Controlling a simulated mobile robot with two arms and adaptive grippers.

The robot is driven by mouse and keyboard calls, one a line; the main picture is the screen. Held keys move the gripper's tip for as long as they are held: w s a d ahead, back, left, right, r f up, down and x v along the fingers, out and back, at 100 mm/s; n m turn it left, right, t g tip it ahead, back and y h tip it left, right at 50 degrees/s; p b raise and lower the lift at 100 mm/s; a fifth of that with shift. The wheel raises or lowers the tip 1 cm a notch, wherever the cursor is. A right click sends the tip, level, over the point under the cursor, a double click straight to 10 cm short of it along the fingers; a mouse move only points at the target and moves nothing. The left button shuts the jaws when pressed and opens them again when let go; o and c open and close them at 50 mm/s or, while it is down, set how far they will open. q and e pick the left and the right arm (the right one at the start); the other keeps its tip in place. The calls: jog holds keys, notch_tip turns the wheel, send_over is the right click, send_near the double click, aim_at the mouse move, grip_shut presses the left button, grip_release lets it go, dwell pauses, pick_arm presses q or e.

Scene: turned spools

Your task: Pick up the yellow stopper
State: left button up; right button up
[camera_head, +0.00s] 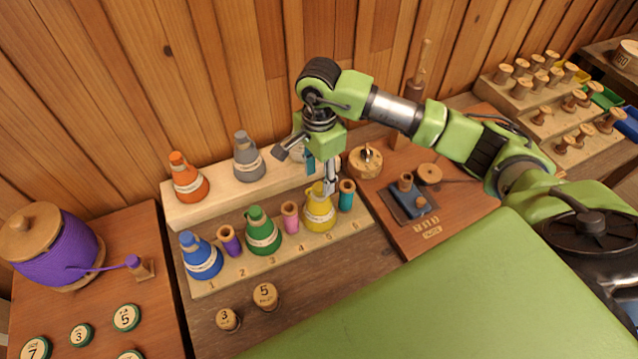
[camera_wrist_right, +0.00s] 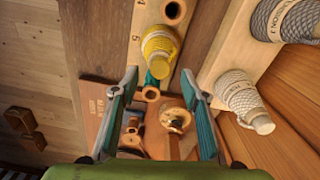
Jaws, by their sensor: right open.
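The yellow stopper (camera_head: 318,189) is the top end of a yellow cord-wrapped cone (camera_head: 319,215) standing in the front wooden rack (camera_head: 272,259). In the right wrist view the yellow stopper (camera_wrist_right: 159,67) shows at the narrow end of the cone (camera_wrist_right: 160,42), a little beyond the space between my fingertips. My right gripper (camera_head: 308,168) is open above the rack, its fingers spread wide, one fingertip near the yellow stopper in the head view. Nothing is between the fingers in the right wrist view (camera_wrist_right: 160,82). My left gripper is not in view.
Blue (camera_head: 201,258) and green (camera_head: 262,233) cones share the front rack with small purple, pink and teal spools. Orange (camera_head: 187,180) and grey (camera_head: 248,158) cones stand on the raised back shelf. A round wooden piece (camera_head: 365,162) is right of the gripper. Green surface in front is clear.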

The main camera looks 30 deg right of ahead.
- - - -
**What you will do:** Identify the lines that hold the word "button". Copy every one of them.

**Solution:**
The robot is driven by mouse and keyboard calls, one a line; the main picture is the screen. Held keys move the gripper's tip for as long as they are held: w s a d ahead, back, left, right, r f up, down and x v along the fingers, out and back, at 100 mm/s; n m turn it left, right, t g tip it ahead, back and y h tip it left, right at 50 degrees/s; p b raise and lower the lift at 100 mm/s; a fifth of that with shift. The wheel raises or lowers the tip 1 cm a notch, wherever the cursor is. A right click sends the tip, level, over the point under the cursor, a double click straight to 10 cm short of it along the fingers; a mouse move only points at the target and moves nothing. The left button shuts the jaws when pressed and opens them again when let go; o and c open and close them at 50 mm/s or, while it is down, set how far they will open. q and e pick the left and the right arm (the right one at the start); the other keeps its tip in place. The calls: jog holds keys, notch_tip turns the wheel, send_over is the right click, send_near the double click, aim_at the mouse move, grip_shut presses the left button, grip_release lets it go, dwell pauses, pick_arm presses q or e.
State: left button up; right button up

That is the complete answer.